Records of robot tool calls:

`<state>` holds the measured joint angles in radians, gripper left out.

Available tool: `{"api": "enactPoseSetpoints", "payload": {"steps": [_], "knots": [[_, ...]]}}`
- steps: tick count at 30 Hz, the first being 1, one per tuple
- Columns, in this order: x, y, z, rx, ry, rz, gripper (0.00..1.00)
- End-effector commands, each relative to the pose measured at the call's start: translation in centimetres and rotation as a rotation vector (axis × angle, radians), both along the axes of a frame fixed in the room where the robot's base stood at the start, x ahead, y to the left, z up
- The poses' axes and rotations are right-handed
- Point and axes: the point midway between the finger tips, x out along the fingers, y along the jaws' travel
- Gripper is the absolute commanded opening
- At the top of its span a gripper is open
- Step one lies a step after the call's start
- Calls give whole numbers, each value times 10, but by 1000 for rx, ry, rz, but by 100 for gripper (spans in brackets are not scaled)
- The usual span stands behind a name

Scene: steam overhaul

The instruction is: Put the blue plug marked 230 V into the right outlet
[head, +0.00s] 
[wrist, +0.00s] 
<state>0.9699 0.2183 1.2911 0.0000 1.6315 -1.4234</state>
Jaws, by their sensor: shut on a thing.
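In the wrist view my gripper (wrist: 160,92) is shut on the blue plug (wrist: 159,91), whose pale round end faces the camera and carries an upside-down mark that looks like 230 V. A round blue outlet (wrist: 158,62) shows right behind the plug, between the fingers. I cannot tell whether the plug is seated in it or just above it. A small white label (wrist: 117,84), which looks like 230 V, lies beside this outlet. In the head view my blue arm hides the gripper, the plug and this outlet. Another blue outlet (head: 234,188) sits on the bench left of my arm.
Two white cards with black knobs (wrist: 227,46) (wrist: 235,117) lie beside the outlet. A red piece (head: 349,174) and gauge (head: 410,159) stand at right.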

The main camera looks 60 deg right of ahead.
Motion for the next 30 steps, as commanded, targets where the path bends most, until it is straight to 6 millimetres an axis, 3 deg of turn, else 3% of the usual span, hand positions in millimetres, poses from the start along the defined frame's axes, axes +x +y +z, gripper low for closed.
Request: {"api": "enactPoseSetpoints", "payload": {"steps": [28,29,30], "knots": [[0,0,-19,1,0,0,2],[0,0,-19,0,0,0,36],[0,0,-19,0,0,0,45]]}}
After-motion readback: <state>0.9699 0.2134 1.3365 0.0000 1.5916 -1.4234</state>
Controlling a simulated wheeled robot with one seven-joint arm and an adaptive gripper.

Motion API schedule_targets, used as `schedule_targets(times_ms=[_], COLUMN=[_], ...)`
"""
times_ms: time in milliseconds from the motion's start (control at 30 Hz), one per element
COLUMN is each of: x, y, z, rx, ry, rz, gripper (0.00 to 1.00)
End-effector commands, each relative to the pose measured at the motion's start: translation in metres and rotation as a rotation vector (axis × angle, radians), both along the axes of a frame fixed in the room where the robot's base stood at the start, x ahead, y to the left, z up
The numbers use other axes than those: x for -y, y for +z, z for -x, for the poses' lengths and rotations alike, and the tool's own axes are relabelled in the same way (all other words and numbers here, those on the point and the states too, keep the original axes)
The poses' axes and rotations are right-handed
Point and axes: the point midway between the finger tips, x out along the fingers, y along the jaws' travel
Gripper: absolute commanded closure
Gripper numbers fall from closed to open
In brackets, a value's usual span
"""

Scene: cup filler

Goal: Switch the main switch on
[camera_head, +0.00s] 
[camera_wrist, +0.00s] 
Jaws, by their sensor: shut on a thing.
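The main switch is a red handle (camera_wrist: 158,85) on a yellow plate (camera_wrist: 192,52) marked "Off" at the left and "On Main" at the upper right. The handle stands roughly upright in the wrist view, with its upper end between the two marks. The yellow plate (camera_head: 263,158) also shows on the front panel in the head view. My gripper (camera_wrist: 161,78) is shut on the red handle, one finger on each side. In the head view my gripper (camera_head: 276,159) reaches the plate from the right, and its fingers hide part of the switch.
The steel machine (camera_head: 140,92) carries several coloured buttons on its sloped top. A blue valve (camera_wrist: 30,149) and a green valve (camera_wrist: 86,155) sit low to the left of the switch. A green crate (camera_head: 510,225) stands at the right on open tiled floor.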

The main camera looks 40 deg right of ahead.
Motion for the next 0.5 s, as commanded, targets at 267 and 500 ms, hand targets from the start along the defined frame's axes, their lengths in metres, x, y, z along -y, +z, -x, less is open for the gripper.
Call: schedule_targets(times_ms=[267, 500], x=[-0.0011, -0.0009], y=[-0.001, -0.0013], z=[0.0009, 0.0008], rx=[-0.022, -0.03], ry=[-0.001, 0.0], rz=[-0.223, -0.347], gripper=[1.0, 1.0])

• Your goal:
Copy each line in the data that holds the word "joint".

• Task response:
`<state>` holds the measured joint angles in radians, gripper left out.
Controlling a simulated wheeled robot with one seven-joint arm and an adaptive gripper.

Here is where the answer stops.